Besides EEO issues, employers may face additional restrictions based on recent legislative developments at the state and local levels such as “ban-the-box” laws which limits the use of criminal history in hiring and employment decisions.  There has also been class action litigation against employers under the Fair Credit Reporting Act (FCRA) based on gathering criminal history and background check conducted through third party consumer reporting agencies on applicants or employees.

So what can employers do?  

Review your hiring process and procedures and your employment applications.  Consider the timing of when to make criminal history and background check inquiries based on restrictions under ban-the-box legislation at the state and local levels.  Moreover, consider aspects of a criminal history about which you may not ask.  If the investigation reveals an applicant's criminal history, consider your obligations under the same restrictions.  Finally, consider any obligations following an adverse action.  If you do find criminal history, allow the applicant an opportunity to explain any irregularities in the report.      
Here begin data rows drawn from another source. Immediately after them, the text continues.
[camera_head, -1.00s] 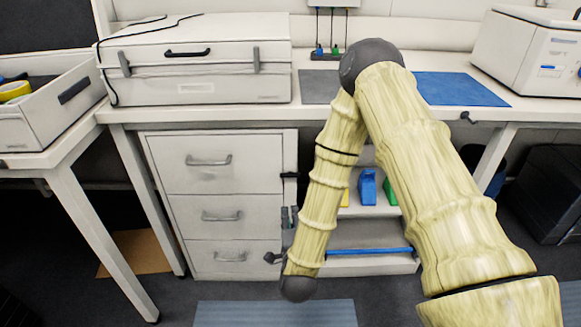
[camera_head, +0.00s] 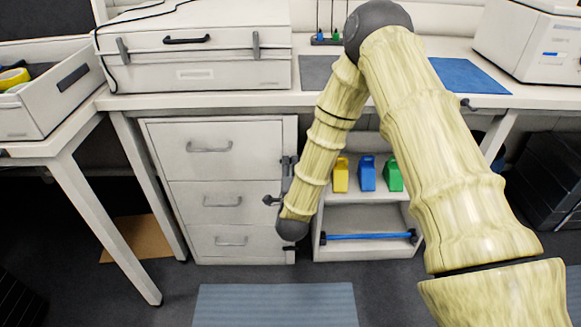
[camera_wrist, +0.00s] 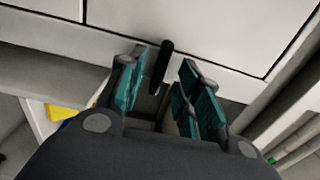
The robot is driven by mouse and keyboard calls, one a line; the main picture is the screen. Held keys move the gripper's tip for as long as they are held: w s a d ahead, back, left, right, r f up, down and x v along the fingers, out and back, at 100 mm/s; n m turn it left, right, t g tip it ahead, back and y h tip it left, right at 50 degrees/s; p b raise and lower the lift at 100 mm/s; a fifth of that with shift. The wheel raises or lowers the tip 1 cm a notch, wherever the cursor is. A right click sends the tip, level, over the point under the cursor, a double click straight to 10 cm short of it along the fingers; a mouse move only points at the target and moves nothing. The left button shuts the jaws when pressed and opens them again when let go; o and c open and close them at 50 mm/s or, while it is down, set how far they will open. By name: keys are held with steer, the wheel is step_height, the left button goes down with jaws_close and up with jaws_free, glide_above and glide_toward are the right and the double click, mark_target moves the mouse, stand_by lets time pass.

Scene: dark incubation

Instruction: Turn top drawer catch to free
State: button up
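The top drawer (camera_head: 225,165) of the white cabinet is shut, with a grey bar handle. Its black catch (camera_wrist: 163,64) shows in the wrist view as a slim bar against the white drawer fronts. My gripper (camera_head: 288,161) is at the cabinet's right edge, level with the lower part of the top drawer. In the wrist view my gripper (camera_wrist: 161,72) is open, with teal-padded fingers on both sides of the catch. In the head view the gripper hides the catch.
Two more shut drawers (camera_head: 222,203) lie below. To the right, an open shelf holds yellow (camera_head: 341,175), blue (camera_head: 367,174) and green (camera_head: 391,175) items, with a blue bar (camera_head: 365,237) lower down. The worktop (camera_head: 215,101) overhangs the cabinet.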

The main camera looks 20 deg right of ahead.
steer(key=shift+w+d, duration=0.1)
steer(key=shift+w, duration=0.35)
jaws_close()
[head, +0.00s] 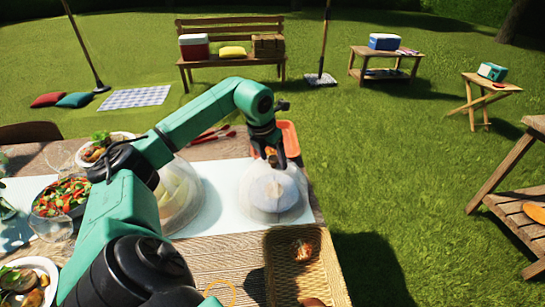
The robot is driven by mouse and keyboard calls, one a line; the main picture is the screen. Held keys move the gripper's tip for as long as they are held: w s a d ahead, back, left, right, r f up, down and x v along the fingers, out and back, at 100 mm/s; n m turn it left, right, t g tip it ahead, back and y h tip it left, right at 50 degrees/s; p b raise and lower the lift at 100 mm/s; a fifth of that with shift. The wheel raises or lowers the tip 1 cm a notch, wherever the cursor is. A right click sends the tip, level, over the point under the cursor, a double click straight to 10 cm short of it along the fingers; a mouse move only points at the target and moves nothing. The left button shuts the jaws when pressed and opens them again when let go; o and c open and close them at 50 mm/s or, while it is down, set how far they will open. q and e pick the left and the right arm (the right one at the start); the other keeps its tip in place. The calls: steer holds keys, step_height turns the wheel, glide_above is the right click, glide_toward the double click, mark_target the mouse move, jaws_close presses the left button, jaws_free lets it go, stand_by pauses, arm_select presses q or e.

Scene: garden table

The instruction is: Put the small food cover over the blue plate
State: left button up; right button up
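The small food cover (276,192) is a pale, see-through dome near the right end of the table, over the white runner. My left gripper (271,156) points down at its top, with a brownish knob between or just by the fingers. I cannot tell whether the fingers are shut on the knob, or whether the dome rests on the runner. A larger clear cover (182,207) stands to its left, partly behind my left arm. I cannot make out a blue plate. My right gripper is not in view.
A wicker basket (281,269) with a piece of food stands at the table's front right. An orange tray (289,137) lies behind the small cover, with red-handled utensils (211,135) to its left. A salad bowl (64,194) and glasses fill the left side.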

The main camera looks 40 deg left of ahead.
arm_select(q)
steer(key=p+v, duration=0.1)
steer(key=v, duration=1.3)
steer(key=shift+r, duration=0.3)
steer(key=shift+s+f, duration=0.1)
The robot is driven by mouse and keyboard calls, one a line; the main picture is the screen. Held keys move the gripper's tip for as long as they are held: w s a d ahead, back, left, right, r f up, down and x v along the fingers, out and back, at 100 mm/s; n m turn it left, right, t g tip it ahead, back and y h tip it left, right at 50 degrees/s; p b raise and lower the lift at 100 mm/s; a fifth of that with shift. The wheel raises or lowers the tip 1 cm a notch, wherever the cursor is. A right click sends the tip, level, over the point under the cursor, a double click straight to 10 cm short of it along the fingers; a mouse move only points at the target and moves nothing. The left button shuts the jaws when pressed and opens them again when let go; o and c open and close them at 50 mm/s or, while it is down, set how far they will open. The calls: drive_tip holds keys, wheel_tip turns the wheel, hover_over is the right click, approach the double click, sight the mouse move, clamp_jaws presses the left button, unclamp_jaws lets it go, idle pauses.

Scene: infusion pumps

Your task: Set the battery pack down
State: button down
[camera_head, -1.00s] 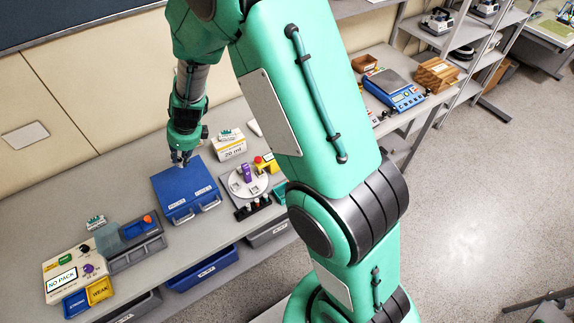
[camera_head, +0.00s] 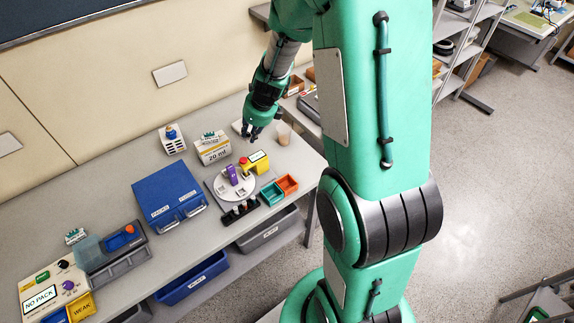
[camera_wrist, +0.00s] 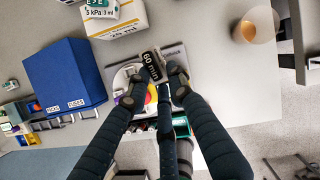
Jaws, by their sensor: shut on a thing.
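My gripper (camera_head: 252,134) hangs over the table behind the turntable device, to the right of the white 20 ml box. In the wrist view my gripper (camera_wrist: 153,87) is shut on a dark battery pack (camera_wrist: 151,65) labelled "60 min", which sits between the fingertips. The pack appears to be above the table; its underside is hidden. In the head view it is too small and dark to tell from the fingers. At the far left stands a beige unit (camera_head: 58,277) with a "NO PACK" display. A yellow tray marked "WEAK" (camera_head: 82,308) lies in front of it.
A blue case (camera_head: 168,190) lies left of the round turntable (camera_head: 226,190) with its yellow part and red knob (camera_head: 255,162). The white 20 ml box (camera_head: 212,150) and a translucent cup (camera_head: 283,134) stand nearby. Teal (camera_head: 271,194) and orange (camera_head: 287,184) bins sit at the front.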

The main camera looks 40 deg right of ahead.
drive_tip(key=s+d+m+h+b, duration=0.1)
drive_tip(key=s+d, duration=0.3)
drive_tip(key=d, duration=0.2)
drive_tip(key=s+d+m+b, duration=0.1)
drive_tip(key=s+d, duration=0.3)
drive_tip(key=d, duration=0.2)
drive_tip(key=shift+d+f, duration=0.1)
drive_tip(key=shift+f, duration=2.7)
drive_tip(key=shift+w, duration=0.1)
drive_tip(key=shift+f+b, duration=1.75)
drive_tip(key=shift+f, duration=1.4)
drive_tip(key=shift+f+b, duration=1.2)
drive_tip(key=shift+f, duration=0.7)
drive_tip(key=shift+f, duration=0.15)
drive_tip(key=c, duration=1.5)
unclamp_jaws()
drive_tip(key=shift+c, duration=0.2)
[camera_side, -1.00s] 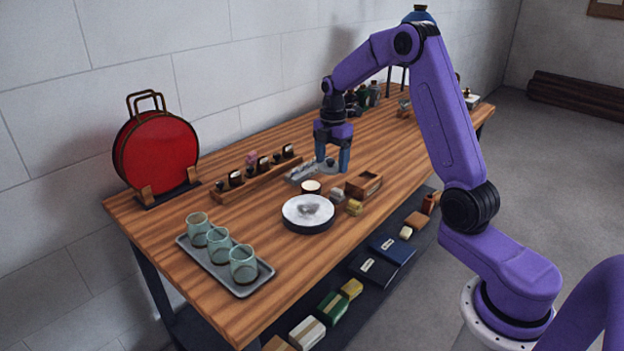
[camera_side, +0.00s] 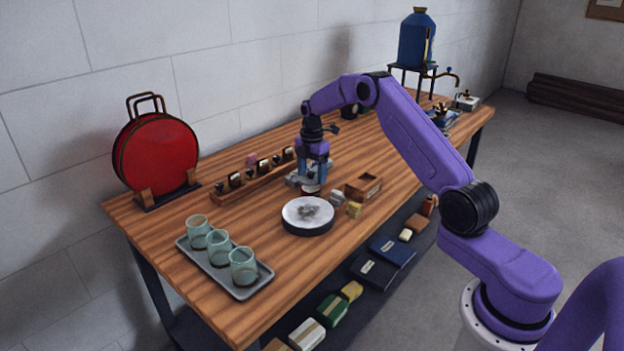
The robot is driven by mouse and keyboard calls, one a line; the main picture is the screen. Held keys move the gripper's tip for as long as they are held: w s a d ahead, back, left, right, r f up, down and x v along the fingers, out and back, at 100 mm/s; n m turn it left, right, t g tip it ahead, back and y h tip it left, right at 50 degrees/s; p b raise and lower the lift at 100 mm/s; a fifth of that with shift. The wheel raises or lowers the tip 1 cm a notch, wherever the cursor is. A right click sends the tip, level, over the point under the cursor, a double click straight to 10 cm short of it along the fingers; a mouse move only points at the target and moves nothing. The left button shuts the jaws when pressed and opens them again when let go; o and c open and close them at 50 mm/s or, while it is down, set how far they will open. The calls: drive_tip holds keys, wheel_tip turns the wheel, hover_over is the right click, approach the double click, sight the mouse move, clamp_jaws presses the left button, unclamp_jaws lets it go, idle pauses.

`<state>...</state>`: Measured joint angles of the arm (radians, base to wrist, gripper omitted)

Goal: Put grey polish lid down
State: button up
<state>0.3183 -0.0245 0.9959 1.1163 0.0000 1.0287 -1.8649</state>
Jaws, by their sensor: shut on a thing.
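My gripper (camera_side: 313,181) points down over the middle of the bench, its blue fingers shut on the grey polish lid. The lid is small and mostly hidden between the fingers. Directly below the fingers is the small dark polish tin (camera_side: 311,193), of which only the lower side shows. I cannot tell whether the lid touches the tin or hangs just above it.
A round dish with a white top (camera_side: 307,215) stands just in front. An open wooden box (camera_side: 364,186) and small blocks (camera_side: 354,209) are at the right. A tray of glasses (camera_side: 254,284) is front left.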

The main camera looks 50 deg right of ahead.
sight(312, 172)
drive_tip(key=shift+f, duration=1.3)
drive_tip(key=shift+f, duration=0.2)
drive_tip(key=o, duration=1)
Develop a system to inform your employees of your business and how to use criminal history information to make proper employment decisions prior to excluding an applicant or employee from employment based on that individual's criminal record.   

Ensure compliance with FCRA through appropriate forms, keeping in mind the extent to which criminal history may be relied upon to exclude an applicant where such forms may be subject to legal challenge.

Finally, review and keep an eye on federal, state and local developments that may impact your use or reliance on criminal history.